You mean, how to organise your administration better?

No, I mean how to develop the IT industry. It's a very big industry, and accounts for Rs 3,600 crores (Rs 36 billion) in software export. By next March, we expect that it will have gone up to Rs 5,000 crores (Rs 50 billion). That's big money. So they have a very big stake in the state. And we have a very big stake in these gentlemen, who are leaders in this field.

Bangalore, because of its bad infrastructure, high cost of living and overcrowding, is rapidly losing much of its IT industry to other places in India like Hyderabad or Bombay. Do you think making Bangalore a showcase for the state will help to stem this outflow?

One of the major issues that I now propose to tackle is that of the infrastructure of Bangalore. I will definitely take care of this problem quickly.

Do you think Chandrababu Naidu's success in this field over the past five years, and his re-election, have made many Indian political leaders like you feel that its good to be IT-savvy?

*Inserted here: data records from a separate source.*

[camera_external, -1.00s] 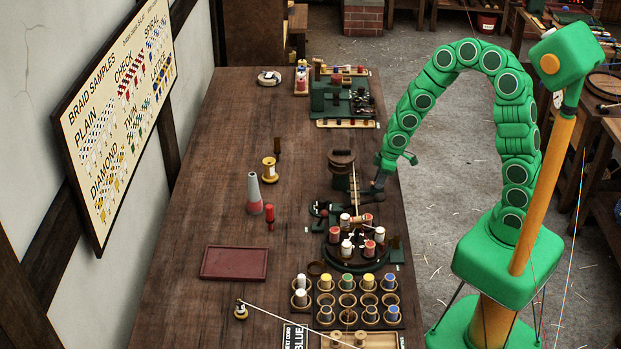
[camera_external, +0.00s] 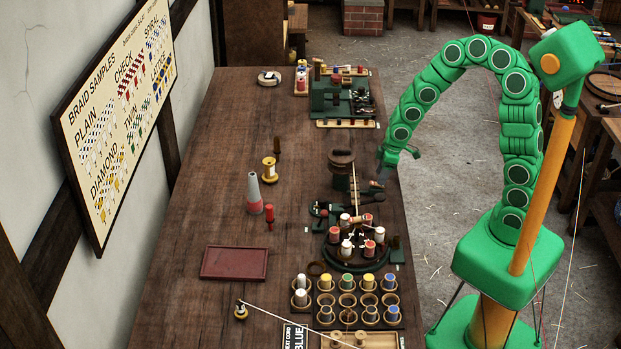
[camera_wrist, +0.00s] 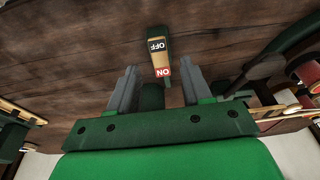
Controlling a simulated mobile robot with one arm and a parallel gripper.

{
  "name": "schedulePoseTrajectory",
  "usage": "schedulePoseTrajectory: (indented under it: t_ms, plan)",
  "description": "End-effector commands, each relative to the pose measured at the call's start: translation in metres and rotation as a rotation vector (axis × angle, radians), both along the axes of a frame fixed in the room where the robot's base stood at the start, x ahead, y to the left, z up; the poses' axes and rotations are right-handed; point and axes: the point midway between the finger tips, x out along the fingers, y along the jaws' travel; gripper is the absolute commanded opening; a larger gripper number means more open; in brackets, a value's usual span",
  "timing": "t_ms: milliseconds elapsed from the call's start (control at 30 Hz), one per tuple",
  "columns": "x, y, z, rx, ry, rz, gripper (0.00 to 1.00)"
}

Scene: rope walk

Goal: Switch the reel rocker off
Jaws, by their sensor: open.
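The reel rocker (camera_wrist: 157,50) shows in the wrist view as a small switch on a dark wooden surface. It has a black OFF label at its far part and a red ON label at its near end. I cannot tell which end is pressed down. My gripper (camera_wrist: 158,70) is open, with one grey finger on each side of the ON end and nothing held between them. In the external view my gripper (camera_external: 379,181) is at the bench's right edge, beside a dark reel post (camera_external: 342,176). The rocker cannot be made out there.
The round braiding stand with bobbins (camera_external: 357,243) is just nearer the camera on the bench (camera_external: 222,170). A rack of coloured bobbins (camera_external: 348,299) is nearer still. The bench's far middle is clear.

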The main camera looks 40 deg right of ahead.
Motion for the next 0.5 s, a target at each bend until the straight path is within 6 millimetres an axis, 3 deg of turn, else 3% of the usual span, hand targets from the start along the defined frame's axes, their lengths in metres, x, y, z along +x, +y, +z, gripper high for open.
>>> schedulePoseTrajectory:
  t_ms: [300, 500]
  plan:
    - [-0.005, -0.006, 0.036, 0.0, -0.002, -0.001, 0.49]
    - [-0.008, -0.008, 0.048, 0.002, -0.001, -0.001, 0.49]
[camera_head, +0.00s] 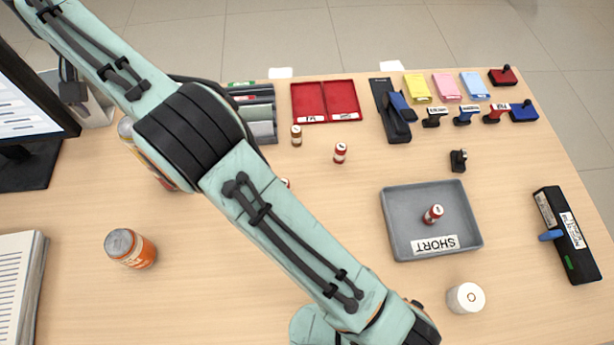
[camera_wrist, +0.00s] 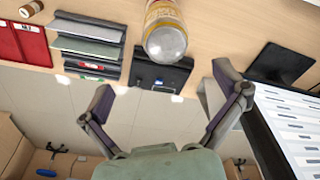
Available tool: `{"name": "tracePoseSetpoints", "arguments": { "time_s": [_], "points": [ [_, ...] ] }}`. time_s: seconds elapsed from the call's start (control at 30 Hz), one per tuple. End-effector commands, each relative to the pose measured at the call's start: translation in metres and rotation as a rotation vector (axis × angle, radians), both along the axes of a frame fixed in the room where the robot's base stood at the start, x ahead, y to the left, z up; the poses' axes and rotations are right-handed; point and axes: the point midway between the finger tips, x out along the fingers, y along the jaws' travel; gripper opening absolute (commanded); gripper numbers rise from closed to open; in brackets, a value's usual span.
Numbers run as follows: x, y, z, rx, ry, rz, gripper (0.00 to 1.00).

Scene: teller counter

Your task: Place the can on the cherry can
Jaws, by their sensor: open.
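An orange can (camera_head: 137,253) with a silver top stands on the counter at the left in the head view. A second can (camera_head: 166,173), with a yellow and red label, is mostly hidden behind my arm. A can with a yellow and red label and a silver end shows at the top of the wrist view (camera_wrist: 166,38). I cannot read which one is the cherry can. My gripper (camera_wrist: 163,80) is open and empty, its fingers spread below that can in the picture, apart from it. In the head view my gripper cannot be made out.
A grey tray (camera_head: 395,222) holds a small red-labelled roll (camera_head: 433,214). More small rolls stand near the red trays (camera_head: 325,101). A monitor (camera_head: 30,125) and papers (camera_head: 18,280) are at the left. The counter around the orange can is clear.

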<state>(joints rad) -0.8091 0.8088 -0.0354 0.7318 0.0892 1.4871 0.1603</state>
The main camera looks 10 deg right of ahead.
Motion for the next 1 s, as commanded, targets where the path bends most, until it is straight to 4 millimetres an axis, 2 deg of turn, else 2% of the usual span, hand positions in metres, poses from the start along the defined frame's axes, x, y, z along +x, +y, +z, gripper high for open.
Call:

If someone can adapt himself to use whatever is available make administration sharper -- its reflexes sharper -- then one should go in for it. I certainly agree that Chandrababu Naidu is doing the right thing.

Are your ministers also following in your footsteps and wanting to get IT-savvy?

Let them. I would love them to do it.

Have you left the choice to them? Or have you only asked them to start becoming technology literate?

It depends on them. I hear now that Agriculture Minister Mallikarjun Kharge is interested, and is trying to educate himself in computer use. I think he should go at it with enthusiasm. I have told the education ministers already that they must depend upon IT to help them organise primary, secondary, higher and technical education properly. I want them all to take the IT path quickly.

Do you have time at all to surf now?

Yes, I still do sometimes, because I enjoy it immensely.